First I have to say that murder mysteries are not really my cup of tea, unless it’s Sherlock Holmes doing the investigating, and of course everything has to take place in a Victorian setting. That being said, I love King’s books and so decided not to skip this one. His writing is easy to follow, the story built up nicely, the characters intriguing – I really hoped to see more of Rozzie, or Madame Fortuna – her working name at the amusement park, but she only plays a small role in the story. The little boy in the wheelchair was another interesting addition, and so was his little dog, Milo.
It took me a while to get used to the “carny” lingo – specific words used by the staff at the amusement park, and had to go back once or twice to remember what certain terms meant. What I really enjoyed were the references to other writers or their work: Charles Dickens, George Orwell, Joyce Carol Oates, and I may have missed a few others. And Devin Jones, or Jonesy as some people called him, reminded me of a character in “Dreamcatcher”, another one of King’s books. I treasure these little gems.

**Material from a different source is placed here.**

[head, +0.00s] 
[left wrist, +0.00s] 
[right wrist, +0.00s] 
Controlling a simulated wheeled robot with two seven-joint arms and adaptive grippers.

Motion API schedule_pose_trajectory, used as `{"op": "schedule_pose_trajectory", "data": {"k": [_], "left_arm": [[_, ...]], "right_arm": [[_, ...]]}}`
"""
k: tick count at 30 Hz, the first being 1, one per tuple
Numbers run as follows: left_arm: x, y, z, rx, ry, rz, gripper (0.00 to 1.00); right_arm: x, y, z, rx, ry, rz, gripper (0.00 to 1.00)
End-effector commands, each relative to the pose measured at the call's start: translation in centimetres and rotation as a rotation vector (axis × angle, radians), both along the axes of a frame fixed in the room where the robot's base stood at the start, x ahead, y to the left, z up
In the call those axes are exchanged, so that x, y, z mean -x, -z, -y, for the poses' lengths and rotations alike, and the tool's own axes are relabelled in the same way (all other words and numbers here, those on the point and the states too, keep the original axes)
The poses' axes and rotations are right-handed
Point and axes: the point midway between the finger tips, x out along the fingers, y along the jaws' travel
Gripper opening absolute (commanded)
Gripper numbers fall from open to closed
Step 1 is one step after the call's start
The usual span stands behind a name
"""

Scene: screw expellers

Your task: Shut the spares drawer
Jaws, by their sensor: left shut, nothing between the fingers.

If you’re looking for a horror novel, this is not it. Or maybe I have read too many and crave the intensity of not knowing what happens next, that pure adrenaline rush when your body turns cold and the benign shapes in the room become monsters. A murder mystery, definitely, with a bit of supernatural thrown in for an interesting flavor and just a sprinkle of horror. That being said, it was a good story and I had fun getting lost in it for a few days. I look forward to reading “Doctor Sleep”, King’s latest novel and the sequel to “The Shining”, which I have yet to read as well.